▶ _Exercise prompt_:
Gather from the material every line that contains the string "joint".

▶ _Recorded information_:

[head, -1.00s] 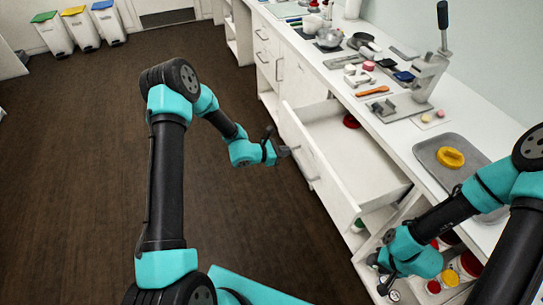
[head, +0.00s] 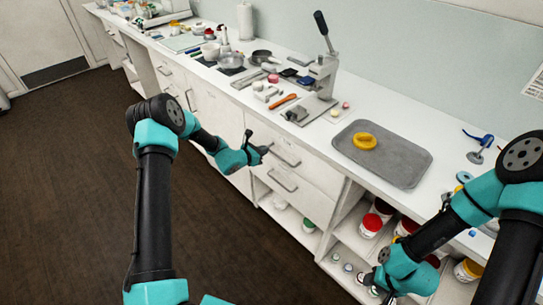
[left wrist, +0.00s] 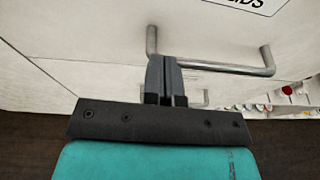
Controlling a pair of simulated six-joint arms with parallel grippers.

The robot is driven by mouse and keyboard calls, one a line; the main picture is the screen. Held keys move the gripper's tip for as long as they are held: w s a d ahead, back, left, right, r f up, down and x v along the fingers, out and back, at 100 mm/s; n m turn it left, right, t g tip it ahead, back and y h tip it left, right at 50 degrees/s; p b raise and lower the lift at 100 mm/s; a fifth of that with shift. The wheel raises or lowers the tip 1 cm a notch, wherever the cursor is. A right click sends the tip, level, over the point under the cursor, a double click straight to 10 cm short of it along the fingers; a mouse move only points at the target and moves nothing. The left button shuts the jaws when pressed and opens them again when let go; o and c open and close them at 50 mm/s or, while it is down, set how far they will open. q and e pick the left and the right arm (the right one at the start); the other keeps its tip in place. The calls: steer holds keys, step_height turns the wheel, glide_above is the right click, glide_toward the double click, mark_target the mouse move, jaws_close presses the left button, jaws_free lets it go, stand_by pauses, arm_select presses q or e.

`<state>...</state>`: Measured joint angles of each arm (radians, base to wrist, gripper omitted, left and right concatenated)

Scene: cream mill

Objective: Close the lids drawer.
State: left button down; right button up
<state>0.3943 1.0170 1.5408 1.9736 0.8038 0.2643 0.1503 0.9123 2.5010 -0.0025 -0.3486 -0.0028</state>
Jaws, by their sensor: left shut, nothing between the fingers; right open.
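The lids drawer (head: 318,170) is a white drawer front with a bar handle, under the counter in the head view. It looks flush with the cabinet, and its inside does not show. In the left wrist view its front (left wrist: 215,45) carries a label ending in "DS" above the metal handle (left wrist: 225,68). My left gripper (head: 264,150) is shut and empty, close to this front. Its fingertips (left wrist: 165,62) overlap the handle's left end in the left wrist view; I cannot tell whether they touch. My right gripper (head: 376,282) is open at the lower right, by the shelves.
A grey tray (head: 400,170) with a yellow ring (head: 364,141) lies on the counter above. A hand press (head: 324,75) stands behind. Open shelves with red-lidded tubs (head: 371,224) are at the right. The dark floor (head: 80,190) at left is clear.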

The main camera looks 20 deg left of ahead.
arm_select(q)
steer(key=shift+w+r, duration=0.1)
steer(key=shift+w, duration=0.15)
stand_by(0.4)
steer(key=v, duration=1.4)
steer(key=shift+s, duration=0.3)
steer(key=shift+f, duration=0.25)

▶ _Response below_:
Controlling a pair of simulated six-joint arms with parallel grippers.
`<state>...</state>`: Measured joint angles of each arm (radians, base to wrist, gripper omitted, left and right concatenated)

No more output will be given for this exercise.